#### Task to carry out
Look through the data below and return each line where "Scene" appears.

Robot episode records
——————————

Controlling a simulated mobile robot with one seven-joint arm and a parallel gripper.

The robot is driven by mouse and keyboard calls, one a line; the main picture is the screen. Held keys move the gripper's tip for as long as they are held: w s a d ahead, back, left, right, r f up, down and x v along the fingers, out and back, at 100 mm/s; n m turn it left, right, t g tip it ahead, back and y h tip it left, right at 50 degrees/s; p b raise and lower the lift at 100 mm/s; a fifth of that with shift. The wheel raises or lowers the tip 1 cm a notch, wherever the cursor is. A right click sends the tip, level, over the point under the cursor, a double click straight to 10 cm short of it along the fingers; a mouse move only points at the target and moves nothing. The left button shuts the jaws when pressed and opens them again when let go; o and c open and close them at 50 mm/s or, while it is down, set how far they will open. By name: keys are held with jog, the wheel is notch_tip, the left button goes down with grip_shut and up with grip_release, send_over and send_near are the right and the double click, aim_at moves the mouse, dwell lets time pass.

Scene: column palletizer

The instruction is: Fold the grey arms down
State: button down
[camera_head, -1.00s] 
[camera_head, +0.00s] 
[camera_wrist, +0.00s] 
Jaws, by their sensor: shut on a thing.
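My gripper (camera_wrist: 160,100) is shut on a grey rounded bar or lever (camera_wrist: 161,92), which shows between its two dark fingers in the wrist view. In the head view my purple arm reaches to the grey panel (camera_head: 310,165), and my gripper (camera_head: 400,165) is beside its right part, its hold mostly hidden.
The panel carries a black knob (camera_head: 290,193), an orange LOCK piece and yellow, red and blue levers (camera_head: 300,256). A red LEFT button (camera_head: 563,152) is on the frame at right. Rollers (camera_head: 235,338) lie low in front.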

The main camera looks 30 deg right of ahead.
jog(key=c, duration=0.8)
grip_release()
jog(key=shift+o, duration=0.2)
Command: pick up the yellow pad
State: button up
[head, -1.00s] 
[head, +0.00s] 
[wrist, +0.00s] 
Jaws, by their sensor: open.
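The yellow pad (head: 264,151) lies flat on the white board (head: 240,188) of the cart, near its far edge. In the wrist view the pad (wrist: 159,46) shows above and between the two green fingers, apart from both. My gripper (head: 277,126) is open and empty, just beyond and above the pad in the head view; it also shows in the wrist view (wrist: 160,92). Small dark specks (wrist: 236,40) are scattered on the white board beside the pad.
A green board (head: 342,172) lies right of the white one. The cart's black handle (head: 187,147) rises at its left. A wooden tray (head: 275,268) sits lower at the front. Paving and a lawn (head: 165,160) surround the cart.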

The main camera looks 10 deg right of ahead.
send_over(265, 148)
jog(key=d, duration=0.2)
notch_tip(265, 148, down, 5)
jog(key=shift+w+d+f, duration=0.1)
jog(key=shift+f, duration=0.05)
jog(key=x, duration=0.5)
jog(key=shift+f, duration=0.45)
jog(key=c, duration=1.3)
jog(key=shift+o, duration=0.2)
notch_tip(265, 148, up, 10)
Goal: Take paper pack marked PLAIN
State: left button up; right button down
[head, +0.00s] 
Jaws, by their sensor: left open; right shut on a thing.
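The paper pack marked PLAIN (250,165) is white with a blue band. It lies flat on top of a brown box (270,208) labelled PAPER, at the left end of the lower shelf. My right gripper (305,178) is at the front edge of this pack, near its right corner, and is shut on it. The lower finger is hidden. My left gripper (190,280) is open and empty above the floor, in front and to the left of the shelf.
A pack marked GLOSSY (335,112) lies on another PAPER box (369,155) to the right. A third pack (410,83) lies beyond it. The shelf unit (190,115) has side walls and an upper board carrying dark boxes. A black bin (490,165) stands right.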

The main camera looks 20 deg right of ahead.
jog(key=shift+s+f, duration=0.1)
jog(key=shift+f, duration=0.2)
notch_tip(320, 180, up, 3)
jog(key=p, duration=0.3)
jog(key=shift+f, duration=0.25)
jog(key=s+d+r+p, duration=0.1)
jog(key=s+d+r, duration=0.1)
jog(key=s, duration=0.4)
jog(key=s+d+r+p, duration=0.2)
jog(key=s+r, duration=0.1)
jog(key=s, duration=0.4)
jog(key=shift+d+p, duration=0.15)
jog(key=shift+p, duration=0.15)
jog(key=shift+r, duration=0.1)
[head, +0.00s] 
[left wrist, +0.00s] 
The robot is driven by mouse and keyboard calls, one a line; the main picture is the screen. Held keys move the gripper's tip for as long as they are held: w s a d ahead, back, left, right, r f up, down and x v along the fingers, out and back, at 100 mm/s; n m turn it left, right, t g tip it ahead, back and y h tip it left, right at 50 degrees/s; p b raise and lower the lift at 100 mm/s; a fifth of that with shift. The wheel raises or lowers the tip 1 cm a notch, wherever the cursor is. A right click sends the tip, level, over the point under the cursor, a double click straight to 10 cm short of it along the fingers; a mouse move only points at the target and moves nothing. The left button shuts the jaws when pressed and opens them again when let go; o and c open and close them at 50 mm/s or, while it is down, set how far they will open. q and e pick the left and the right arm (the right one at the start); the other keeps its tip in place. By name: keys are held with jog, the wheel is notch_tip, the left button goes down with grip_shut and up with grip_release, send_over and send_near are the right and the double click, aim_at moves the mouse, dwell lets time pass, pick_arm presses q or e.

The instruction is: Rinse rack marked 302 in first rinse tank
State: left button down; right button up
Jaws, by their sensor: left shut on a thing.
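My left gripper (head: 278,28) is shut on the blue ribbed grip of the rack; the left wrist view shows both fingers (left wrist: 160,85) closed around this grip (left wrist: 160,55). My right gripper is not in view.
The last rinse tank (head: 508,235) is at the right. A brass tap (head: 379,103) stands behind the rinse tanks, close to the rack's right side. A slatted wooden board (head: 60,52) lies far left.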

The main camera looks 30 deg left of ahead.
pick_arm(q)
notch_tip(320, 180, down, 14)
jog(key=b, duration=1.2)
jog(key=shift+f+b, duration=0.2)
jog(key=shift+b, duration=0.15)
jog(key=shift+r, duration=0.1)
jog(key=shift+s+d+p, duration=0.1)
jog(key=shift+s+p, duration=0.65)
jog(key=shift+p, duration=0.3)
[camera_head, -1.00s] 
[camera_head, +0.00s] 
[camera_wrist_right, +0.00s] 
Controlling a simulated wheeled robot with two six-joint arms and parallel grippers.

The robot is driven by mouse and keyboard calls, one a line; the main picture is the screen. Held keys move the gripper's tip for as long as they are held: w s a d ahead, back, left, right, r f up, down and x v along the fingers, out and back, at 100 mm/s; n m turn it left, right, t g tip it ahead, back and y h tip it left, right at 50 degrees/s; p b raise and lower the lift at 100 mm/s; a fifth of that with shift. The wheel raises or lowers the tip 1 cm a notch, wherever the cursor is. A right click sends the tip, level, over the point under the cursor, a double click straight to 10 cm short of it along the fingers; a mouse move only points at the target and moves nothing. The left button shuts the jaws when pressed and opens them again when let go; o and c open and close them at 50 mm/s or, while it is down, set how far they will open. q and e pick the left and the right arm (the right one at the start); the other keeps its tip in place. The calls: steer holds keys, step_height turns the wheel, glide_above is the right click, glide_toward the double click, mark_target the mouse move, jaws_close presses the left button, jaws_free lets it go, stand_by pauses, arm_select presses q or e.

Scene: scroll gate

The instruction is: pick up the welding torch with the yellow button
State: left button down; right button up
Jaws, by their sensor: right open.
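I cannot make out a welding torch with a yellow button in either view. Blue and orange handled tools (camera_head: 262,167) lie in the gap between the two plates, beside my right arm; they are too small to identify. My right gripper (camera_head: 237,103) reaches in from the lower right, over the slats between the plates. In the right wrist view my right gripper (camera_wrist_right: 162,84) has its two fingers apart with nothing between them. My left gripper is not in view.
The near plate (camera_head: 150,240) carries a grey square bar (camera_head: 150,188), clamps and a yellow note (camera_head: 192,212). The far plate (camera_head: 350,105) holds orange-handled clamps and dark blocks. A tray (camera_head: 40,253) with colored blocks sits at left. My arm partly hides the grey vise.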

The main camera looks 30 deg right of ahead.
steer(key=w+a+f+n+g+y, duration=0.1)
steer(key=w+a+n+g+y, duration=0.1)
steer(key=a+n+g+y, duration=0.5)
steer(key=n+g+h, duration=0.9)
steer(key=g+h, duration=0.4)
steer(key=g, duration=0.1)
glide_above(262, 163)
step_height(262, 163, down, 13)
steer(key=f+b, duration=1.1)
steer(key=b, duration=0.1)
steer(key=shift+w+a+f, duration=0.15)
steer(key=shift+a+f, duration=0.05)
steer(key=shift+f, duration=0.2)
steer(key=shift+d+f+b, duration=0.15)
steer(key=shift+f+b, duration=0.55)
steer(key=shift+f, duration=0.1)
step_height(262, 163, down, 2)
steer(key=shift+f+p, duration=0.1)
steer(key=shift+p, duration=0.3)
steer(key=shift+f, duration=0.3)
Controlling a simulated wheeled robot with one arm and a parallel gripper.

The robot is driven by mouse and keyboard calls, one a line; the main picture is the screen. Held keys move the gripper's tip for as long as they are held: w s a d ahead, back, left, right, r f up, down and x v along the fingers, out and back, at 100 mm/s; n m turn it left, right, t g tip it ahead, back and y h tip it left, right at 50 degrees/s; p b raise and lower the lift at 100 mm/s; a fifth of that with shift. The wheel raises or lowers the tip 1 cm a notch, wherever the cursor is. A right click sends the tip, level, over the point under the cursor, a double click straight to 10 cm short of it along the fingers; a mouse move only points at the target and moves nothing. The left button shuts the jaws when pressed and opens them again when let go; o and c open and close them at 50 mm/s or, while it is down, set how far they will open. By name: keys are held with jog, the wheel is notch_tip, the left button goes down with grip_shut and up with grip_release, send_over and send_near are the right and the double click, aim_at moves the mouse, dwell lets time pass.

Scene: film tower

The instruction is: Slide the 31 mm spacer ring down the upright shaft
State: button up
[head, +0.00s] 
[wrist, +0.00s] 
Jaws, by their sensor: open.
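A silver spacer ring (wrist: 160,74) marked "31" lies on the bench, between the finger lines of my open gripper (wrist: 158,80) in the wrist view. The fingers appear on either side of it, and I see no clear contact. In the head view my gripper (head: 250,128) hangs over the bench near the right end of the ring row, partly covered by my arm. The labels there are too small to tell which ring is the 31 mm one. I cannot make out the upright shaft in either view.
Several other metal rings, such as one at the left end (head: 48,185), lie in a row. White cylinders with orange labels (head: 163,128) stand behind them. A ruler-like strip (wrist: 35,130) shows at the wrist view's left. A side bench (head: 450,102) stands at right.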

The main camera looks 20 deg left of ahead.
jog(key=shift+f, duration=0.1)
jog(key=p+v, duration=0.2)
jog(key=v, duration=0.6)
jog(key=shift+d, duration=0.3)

——————————

#### Completed task
Scene: column palletizer
Scene: scroll gate
Scene: film tower

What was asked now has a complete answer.